▶ GIVEN RECORDS
####################

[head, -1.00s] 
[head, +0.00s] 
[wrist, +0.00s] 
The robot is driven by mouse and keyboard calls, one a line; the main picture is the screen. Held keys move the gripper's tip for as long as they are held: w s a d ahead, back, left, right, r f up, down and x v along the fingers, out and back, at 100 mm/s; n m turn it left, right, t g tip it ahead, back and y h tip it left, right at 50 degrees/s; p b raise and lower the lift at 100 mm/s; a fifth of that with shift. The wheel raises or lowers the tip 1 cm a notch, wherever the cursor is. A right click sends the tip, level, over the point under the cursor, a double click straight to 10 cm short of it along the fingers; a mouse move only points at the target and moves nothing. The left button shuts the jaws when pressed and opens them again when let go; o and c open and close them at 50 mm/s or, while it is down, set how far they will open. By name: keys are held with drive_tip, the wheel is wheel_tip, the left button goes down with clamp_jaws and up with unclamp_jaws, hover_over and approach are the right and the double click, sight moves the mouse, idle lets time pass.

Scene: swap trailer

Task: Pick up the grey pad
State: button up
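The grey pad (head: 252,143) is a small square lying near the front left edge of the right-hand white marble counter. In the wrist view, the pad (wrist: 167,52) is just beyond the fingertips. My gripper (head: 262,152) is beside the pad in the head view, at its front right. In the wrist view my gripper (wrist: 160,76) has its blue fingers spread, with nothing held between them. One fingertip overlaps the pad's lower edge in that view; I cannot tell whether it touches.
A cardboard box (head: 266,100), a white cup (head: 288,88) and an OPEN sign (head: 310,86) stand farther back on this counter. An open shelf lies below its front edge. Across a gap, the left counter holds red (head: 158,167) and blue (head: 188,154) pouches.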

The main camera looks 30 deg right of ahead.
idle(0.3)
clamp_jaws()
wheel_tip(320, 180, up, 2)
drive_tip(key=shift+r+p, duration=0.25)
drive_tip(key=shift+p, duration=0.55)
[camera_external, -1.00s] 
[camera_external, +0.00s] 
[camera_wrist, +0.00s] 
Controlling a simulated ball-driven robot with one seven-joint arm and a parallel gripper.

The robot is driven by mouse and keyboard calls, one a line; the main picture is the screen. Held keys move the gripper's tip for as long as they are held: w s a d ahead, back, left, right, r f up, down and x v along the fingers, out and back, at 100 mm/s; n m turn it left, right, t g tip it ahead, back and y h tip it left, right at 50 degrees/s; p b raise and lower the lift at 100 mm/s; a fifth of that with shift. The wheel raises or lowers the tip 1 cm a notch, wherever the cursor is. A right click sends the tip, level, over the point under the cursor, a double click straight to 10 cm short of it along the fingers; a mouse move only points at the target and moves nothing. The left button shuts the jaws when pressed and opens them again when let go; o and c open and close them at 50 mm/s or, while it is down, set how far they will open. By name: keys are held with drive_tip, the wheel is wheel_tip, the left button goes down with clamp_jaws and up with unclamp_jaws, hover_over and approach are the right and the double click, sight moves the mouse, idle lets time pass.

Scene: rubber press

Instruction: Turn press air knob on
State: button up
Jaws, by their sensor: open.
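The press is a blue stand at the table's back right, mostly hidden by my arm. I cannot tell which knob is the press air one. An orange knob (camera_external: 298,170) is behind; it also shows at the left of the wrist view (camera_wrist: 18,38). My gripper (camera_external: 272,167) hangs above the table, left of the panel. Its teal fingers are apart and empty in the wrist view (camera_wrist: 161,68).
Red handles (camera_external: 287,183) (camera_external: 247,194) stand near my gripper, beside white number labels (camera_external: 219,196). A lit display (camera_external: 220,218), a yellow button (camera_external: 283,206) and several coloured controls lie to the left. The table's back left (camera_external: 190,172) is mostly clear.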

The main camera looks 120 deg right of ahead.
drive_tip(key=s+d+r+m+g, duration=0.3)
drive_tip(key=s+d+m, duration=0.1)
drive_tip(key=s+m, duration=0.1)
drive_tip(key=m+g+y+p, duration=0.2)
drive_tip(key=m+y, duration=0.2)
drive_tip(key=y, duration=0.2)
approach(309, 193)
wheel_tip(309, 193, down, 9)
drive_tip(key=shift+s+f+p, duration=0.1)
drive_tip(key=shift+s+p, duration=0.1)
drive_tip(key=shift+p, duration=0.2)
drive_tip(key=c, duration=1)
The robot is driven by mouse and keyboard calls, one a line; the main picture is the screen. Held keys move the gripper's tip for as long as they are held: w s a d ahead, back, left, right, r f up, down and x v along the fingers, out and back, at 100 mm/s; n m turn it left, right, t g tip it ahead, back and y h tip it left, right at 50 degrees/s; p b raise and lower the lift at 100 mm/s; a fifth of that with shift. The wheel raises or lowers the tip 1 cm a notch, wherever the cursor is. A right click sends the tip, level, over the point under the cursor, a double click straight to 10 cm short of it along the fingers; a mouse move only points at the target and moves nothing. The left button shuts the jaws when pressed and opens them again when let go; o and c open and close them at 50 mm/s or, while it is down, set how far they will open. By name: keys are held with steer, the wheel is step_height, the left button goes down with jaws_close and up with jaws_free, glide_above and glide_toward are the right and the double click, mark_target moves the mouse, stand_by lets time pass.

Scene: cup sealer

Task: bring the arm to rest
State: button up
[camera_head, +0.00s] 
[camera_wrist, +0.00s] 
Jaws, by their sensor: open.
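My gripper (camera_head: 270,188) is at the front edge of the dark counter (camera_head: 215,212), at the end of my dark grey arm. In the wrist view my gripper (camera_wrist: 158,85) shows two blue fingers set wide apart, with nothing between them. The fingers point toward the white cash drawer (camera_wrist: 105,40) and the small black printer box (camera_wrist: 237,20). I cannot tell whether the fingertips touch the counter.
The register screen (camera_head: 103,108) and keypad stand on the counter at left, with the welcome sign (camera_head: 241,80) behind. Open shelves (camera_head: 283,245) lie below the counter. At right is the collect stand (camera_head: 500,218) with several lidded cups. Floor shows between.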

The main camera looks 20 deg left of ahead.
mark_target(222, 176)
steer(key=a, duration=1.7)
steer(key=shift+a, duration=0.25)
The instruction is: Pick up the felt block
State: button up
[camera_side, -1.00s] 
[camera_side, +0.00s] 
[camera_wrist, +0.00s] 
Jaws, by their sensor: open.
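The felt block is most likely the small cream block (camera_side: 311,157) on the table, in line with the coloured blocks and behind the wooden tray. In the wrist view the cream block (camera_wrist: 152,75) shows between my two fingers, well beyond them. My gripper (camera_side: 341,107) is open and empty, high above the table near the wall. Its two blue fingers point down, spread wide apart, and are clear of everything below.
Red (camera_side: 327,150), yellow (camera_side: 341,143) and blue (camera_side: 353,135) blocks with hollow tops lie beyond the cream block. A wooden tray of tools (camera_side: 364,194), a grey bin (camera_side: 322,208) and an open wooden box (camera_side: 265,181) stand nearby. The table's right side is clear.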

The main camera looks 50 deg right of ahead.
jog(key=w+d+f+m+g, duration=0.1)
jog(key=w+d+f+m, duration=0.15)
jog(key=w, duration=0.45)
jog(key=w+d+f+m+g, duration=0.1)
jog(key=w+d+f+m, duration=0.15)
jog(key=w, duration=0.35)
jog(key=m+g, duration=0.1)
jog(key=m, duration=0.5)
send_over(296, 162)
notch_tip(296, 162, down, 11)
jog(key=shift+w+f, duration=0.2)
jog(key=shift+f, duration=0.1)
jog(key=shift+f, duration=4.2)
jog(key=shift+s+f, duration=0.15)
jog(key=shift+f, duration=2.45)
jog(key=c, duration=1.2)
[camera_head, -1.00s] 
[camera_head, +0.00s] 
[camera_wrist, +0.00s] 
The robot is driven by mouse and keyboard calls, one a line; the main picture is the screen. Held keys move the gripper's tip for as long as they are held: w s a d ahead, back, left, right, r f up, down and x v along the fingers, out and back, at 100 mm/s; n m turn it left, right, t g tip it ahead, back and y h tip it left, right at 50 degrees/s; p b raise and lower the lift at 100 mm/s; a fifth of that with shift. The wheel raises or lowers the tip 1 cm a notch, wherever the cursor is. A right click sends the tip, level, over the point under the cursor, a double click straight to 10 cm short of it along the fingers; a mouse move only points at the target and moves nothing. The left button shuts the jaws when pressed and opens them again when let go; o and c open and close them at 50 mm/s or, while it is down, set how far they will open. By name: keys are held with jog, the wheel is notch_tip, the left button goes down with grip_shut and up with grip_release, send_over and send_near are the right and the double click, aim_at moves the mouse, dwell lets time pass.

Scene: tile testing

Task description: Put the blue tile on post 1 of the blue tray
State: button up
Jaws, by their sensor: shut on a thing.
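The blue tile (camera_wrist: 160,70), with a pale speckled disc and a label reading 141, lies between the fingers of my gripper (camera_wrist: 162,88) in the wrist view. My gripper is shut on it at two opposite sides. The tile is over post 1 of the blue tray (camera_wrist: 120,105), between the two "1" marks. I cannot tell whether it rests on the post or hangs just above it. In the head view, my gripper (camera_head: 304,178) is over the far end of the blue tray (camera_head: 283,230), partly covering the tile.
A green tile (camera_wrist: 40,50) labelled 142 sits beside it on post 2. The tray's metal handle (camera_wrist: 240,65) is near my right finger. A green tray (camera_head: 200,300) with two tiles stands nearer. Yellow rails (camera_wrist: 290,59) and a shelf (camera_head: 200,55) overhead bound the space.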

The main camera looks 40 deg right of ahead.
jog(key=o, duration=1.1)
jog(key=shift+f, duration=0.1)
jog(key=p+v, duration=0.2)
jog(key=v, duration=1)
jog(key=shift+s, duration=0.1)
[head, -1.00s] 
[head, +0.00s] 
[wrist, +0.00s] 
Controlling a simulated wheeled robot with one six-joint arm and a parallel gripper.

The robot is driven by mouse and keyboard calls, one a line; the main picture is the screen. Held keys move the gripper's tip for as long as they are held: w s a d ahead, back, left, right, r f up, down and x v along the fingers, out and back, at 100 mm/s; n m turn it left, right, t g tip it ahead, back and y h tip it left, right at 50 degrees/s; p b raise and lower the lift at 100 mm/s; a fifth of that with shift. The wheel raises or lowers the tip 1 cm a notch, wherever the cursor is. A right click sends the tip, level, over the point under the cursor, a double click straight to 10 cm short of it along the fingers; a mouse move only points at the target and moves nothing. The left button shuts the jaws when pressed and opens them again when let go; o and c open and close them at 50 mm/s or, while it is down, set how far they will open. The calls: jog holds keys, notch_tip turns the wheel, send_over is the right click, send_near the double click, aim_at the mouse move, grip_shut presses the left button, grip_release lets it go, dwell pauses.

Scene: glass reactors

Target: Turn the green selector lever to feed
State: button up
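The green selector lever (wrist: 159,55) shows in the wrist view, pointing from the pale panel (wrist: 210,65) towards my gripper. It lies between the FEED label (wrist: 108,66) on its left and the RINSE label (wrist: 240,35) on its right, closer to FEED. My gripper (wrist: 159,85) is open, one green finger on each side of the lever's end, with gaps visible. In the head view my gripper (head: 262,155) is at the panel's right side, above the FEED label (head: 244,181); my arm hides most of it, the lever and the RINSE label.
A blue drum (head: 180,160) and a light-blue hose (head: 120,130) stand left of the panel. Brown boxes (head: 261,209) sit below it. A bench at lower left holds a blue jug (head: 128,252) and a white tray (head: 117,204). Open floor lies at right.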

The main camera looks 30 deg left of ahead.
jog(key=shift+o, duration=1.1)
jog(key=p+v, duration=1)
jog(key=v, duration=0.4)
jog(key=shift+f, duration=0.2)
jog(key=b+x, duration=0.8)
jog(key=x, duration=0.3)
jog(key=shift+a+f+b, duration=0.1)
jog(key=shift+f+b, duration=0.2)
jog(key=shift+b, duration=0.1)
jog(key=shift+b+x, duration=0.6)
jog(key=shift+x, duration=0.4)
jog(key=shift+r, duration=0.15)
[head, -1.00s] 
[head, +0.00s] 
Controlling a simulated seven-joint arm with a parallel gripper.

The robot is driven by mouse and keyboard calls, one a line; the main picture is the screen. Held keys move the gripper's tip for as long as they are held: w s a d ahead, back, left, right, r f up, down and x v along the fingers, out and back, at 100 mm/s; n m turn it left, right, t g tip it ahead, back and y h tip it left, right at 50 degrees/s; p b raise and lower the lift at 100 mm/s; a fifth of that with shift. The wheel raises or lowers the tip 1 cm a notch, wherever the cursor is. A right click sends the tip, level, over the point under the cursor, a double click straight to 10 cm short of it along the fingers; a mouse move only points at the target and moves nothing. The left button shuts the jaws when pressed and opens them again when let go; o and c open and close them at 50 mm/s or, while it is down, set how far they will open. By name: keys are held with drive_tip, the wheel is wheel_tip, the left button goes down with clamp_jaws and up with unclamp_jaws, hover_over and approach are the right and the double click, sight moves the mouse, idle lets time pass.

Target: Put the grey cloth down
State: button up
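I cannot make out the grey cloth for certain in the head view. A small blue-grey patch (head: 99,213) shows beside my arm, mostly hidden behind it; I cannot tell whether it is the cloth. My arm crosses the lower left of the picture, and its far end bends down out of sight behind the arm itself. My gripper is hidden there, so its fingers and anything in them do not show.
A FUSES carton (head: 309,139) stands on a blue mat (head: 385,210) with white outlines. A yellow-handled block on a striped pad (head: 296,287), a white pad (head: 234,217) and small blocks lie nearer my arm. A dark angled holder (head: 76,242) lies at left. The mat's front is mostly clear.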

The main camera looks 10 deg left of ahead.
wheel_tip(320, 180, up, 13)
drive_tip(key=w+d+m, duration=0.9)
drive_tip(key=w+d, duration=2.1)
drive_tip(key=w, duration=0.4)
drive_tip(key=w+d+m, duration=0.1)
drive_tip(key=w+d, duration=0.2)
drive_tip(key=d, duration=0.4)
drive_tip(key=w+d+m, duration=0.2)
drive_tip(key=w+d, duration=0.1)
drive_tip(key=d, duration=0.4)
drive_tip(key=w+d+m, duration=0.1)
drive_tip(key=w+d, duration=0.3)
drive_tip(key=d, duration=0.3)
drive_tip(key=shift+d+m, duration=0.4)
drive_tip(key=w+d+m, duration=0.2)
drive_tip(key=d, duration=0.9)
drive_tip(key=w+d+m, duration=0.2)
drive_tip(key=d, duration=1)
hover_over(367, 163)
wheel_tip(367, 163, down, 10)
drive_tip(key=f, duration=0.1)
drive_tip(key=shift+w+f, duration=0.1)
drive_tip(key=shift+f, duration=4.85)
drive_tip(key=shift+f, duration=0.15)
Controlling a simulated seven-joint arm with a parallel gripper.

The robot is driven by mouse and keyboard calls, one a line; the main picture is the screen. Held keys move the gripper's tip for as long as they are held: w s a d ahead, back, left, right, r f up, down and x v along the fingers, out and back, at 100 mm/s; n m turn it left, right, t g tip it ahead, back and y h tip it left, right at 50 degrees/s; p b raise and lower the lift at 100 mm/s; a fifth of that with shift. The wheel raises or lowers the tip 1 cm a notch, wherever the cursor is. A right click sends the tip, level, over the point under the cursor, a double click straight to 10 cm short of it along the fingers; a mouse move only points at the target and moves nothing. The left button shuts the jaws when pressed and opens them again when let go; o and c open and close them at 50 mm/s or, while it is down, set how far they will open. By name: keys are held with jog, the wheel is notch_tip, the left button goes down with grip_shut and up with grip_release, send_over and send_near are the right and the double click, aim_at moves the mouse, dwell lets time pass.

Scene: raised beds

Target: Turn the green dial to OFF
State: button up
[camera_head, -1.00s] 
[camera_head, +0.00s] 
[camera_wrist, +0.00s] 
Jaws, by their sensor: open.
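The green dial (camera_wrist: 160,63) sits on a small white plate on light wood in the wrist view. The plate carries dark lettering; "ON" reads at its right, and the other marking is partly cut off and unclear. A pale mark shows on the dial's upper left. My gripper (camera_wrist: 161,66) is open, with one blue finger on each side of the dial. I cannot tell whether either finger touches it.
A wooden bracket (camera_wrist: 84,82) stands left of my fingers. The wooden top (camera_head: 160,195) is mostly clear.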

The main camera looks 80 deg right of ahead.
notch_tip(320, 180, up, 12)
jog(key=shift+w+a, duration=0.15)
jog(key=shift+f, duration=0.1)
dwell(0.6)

####################

Write out the listing's lines exactly, from its first line through the line that contains "Task: Pick up the grey pad", and stop there.

[head, -1.00s] 
[head, +0.00s] 
[wrist, +0.00s] 
The robot is driven by mouse and keyboard calls, one a line; the main picture is the screen. Held keys move the gripper's tip for as long as they are held: w s a d ahead, back, left, right, r f up, down and x v along the fingers, out and back, at 100 mm/s; n m turn it left, right, t g tip it ahead, back and y h tip it left, right at 50 degrees/s; p b raise and lower the lift at 100 mm/s; a fifth of that with shift. The wheel raises or lowers the tip 1 cm a notch, wherever the cursor is. A right click sends the tip, level, over the point under the cursor, a double click straight to 10 cm short of it along the fingers; a mouse move only points at the target and moves nothing. The left button shuts the jaws when pressed and opens them again when let go; o and c open and close them at 50 mm/s or, while it is down, set how far they will open. By name: keys are held with drive_tip, the wheel is wheel_tip, the left button goes down with clamp_jaws and up with unclamp_jaws, hover_over and approach are the right and the double click, sight moves the mouse, idle lets time pass.

Scene: swap trailer

Task: Pick up the grey pad

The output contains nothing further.